Tom Winsor, the Rail Regulator, tells Boris Johnson why he has hopes for a privatised future — in spite of unwarranted political intervention
There we all were on the concourse at Euston, thousands of us, jackets over our shoulders, ear-sweat gumming up our mobiles, staring upwards like some brainwashed crowd expecting an alien visitation. After half an hour of lies and evasion the electronic voice told us that Silverlink had abandoned any intention of taking anyone north of Watford; Virgin trains had expired as one. The entire station had been knocked out, as if by the Luftwaffe, and if any of us had any hopes of making an after-dinner speech in Wolverhampton, then we were invited to find what means we could of getting to Marylebone, where it was believed that there might be a locomotive capable of breaking through the ring of incompetence that encircled the capital.

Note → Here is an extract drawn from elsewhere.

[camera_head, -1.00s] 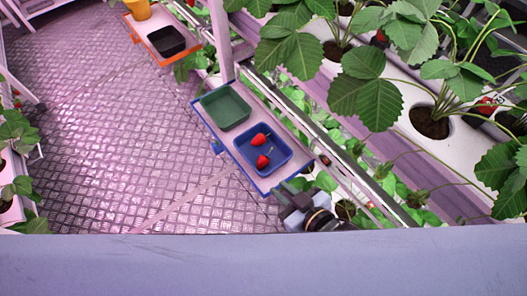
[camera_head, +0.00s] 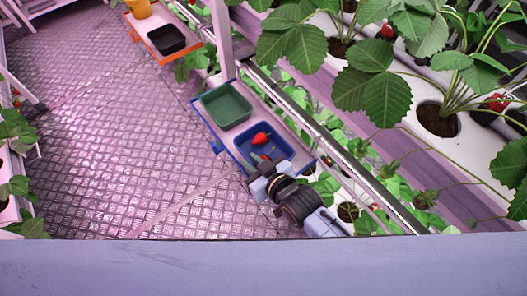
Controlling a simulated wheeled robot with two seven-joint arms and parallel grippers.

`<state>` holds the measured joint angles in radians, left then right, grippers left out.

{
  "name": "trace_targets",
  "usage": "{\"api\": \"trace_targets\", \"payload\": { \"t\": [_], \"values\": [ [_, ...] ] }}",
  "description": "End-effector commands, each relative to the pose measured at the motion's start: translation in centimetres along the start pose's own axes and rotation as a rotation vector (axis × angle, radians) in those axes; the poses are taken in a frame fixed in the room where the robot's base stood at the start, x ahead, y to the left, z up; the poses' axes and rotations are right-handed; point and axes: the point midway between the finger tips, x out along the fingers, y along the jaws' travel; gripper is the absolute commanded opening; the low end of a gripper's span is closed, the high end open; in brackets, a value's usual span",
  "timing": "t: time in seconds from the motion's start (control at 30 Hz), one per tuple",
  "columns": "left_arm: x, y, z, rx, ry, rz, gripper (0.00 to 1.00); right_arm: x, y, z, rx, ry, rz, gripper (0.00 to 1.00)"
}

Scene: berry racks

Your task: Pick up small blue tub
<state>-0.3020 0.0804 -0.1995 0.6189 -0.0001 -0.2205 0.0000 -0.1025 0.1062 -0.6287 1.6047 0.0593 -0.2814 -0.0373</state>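The small blue tub (camera_head: 243,141) sits on a blue-edged shelf, beside a green tub. One red strawberry (camera_head: 261,138) shows clearly inside it; a second is mostly hidden by my right gripper. My right gripper (camera_head: 264,168) reaches in from the lower right and overlaps the near side of the blue tub. Whether it touches the tub, and whether its fingers are open or shut, cannot be made out. My left gripper is not in view.
A green tub (camera_head: 227,106) stands on the same shelf (camera_head: 236,82), behind the blue one. Strawberry plants crowd the right. The floor at left is clear.

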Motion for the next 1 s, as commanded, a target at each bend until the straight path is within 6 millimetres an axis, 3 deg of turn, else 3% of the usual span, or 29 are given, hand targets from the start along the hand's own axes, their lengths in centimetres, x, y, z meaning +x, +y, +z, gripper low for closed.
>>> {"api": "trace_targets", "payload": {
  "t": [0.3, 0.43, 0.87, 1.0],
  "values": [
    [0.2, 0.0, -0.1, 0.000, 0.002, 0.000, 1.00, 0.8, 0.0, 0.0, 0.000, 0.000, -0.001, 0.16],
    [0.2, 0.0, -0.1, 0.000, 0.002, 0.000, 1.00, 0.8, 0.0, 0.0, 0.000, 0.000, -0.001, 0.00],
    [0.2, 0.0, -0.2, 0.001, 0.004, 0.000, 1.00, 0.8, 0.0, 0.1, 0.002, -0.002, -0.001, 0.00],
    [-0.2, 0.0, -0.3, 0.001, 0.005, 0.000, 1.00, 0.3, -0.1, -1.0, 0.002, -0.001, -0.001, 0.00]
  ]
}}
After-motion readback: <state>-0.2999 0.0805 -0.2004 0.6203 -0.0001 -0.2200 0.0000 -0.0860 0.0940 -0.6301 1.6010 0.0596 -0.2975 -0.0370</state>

To call the experience Third World would be to do an injustice to the comparative excellence of the Bogota Bus Company or the Delhi-Karachi express. So it is with this memory in mind, and a fresh indignation in my lungs, that I arrive at Winsor’s office, and I conceive that my role is to speak up for the travelling, or non-travelling, public, and to ask him, as we MPs are paid to do, just what the hell is going on. Winsor is an affable lawyer, with blondish hair and pinkish cheeks, and the air of the kid who was exceedingly good at algebra and who earned additional marks for the neatness of his handwriting. He keeps asking whether I am going to ‘stitch him up’.

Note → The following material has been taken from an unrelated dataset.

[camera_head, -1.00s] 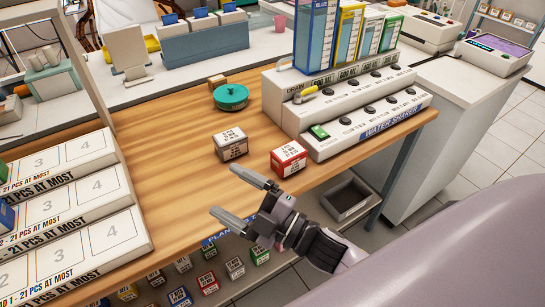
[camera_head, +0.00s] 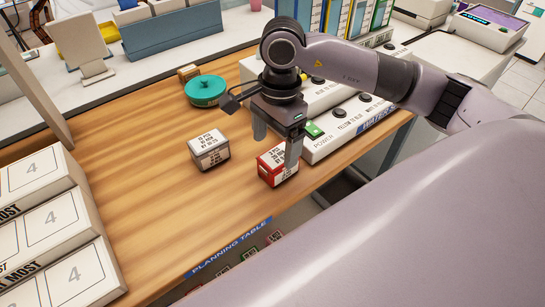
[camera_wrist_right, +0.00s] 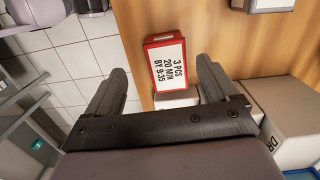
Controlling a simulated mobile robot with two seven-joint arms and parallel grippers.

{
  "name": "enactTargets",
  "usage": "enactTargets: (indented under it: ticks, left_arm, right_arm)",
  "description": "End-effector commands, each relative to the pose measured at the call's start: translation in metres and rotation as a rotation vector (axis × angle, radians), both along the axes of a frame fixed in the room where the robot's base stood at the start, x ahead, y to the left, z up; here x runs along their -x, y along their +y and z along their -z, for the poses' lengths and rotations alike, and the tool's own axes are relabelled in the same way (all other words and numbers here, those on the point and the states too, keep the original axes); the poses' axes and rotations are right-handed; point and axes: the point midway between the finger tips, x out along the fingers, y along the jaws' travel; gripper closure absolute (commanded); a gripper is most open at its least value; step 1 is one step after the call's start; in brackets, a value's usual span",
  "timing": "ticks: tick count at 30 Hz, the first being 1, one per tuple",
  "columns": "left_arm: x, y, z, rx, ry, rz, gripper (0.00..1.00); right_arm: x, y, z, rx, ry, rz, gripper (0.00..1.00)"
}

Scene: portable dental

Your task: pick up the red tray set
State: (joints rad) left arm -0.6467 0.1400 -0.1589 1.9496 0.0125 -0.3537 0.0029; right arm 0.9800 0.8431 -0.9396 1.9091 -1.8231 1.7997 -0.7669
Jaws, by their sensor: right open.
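The red tray set (camera_head: 274,172) is a small red box with a white label on the wooden table, near its front edge. In the right wrist view the red tray set (camera_wrist_right: 165,60) shows its label "3 PCS 20 MIN BY 9:35" between and beyond the fingertips. My right gripper (camera_head: 277,146) is open, points down, and is over the red box, with one finger hiding part of it. The right gripper also shows in the wrist view (camera_wrist_right: 162,72), with nothing held. My left gripper is not in view.
A grey-white labelled box (camera_head: 208,150) stands left of the red one. A teal lidded pot (camera_head: 205,90) is behind. The white water shaker unit (camera_head: 345,135) stands close on the right.

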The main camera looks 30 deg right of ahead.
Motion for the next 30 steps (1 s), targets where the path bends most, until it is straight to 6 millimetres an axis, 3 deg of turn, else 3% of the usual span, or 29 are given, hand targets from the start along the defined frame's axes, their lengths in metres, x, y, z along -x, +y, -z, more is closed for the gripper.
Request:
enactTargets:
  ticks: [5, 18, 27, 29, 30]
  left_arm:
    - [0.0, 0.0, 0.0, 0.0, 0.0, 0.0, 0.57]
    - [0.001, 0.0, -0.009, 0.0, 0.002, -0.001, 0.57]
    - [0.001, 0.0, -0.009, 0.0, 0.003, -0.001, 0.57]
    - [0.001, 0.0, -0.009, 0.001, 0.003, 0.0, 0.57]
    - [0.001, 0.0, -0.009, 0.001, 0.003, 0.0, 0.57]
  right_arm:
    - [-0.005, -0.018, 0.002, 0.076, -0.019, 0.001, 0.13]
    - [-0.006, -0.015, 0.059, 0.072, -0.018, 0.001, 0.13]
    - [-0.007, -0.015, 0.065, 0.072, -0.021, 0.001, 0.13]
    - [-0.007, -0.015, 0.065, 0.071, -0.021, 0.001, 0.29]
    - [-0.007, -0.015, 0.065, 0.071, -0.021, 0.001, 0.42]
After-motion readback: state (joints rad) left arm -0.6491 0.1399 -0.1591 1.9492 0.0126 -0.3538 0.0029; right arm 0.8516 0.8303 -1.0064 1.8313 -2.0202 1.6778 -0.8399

My dear Tom, I feel like telling him, I wouldn’t dream of stitching you up. This office exudes calm and competence. I especially like the crest of the crown inside a giant cogwheel. Around Tom, in his room high in the old Pru building, there are 150 under-regulators busy regulating away, and I have no reason to doubt their, or his, talent and seriousness in the matter of regulation.
I just want to look at the results. When Tom began to regulate the railways in the middle of 1999, Railtrack was still in what some of us would sentimentally call its prime. Delays on the railways — that statistic by which all governments are judged — had been halved from those obtaining under BR to 7.5 million minutes per year, and 91 per cent of trains were arriving on time. Last year — four years after the Hatfield crash! — delays were still almost double, at 13.5 million minutes per year, and only 82 per cent of trains arrived on time; and all the while the taxpayers’ subsidy to the railways spirals ever more vertiginously out of control.
Railtrack, that defunct and unlamented private company, managed with about £1.2 billion of state subvention. Network Rail, its ‘not-for profit’ successor, is now swallowing more than £4 billion per year, and when Tom recently decided that the company needed a staggering total of £29.8 billion over the next five years, the Strategic Rail Authority was itself amazed. It was, said a spokesman, like plying an alcoholic with whisky.